Detailed Narrative
Q1 FY26 Financial Performance Overview
H.G. Infra Engineering Limited reported standalone revenue of ₹1,709 crores and consolidated revenue of ₹1,482 crores for Q1 FY26. Standalone EBITDA stood at ₹236 crores with a margin of 13.79%, while consolidated EBITDA was ₹258 crores with a margin of 17.52%. Standalone PAT was ₹125 crores (7.34% margin) and consolidated PAT was ₹99 crores (6.7% margin). The dip in consolidated figures is attributed to the elimination of intergroup transactions with solar SPVs, which are recorded as capital work-in-progress.
Order Book and Strategic Diversification
The company's total order book as of Q1 FY26 stands at ₹14,656 crores, comprising ₹9,623 crores from roads and highways, ₹2,912 crores from railways and metro, ₹1,620 crores from BESS, and ₹500 crores from solar. H.G. Infra aims to derive 30-40% of its order book from non-road sectors over the next 2-3 years. This quarter, the company secured its first transmission project worth ₹350 crores and an additional 300 MW BESS project, bringing cumulative BESS capacity to 735 MW (1,470 MWh).
HAM Asset Monetization
H.G. Infra executed a binding offer document with Neo Infra Income Opportunities Fund for the monetization of five HAM assets (Raipur-Visakhapatnam corridors OD-5, OD-6, AP-1 and Khammam-Devarapalle Package 1 and 2). The transaction has an enterprise value of ₹3,584 crores, with a total equity invested of ₹767 crores and debt obligation of ₹2,200 crores. The company expects to receive ₹1,384 crores against its equity, representing a 1.8x return. The transaction is expected to conclude within the current financial year, strengthening the balance sheet and providing capital for redeployment.
Solar and BESS Project Updates
For solar projects, 70 out of 183 plants are completed, contributing to a cumulative 700 MW DCS capacity. Debt funding for these projects is 83% sanctioned, with remaining approvals and disbursements expected in Q2 and Q3 FY26. For BESS, the company has a cumulative contracted capacity of 735 MW and expects annual revenue of ₹225 crores upon commissioning in November and December 2026. Equity requirement for BESS projects is ₹500 crores, with ₹1 crore infused and ₹119 crores anticipated this financial year.

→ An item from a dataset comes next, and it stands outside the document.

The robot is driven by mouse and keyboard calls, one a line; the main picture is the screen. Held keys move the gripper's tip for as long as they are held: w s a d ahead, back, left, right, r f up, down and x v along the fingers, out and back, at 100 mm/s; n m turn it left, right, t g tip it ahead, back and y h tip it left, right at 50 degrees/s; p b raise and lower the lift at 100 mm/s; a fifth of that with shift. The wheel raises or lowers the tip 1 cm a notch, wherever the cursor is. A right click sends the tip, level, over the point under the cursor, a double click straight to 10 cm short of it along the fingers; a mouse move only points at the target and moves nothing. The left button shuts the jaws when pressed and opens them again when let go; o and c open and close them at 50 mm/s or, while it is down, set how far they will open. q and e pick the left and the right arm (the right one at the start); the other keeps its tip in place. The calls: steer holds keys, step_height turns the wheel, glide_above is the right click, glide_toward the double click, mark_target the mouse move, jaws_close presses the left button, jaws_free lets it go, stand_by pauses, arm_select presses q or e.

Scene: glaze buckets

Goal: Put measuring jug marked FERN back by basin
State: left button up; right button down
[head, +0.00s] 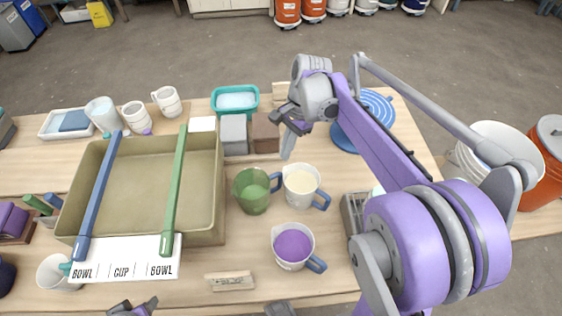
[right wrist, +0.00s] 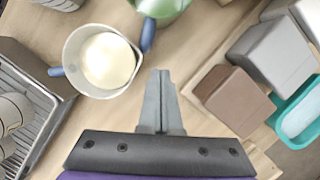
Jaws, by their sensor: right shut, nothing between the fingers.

Road and Railway Project Execution
Key EPC projects like Ganga Expressway are 97.4% complete, targeting 100% by Q2 FY26, and Delhi UER is completed. HAM projects like Karnal Ring Road are 77.1% complete, and Raipur-Visakhapatnam corridors are progressing towards 100% completion by Q3 FY26. In railways, DMRC is 82% complete, targeting 100% within three months, and New Delhi railway station's appointed date was declared on August 6, 2025, with execution starting by Q2 FY26 end. Land acquisition remains a challenge for new HAM projects like Nagpur-Chandrapur, with LOA expected by December.
Margin Impact and Outlook
The Q1 FY26 EBITDA margin was impacted by a ₹43 crore correction related to a change in law for the Ganga Expressway royalty revision, which is not expected to be realized soon. This accounted for a 2.5% correction in EBITDA. Excluding this, other projects are performing as per expected margins. Management is confident of normalizing EBITDA margins to 15-16% in the next three quarters and reiterated the FY26 revenue guidance of ₹7,000 crores, supported by advanced-stage projects and new railway/solar/BESS contributions.
Capital Allocation and Debt Management
The company's standalone gross debt stands at ₹1,049 crores, primarily comprising working capital debt. Equity requirements for remaining HAM projects total ₹1,664 crores, with ₹997 crores already infused and ₹298 crores planned for the next 9 months of FY26. Equity for BESS and transmission projects is also planned over FY26-FY28. The HAM asset monetization is a key capital allocation event, providing significant funds for deleveraging and future growth without substantial new capex, as the existing equipment fleet is sufficient for upcoming projects.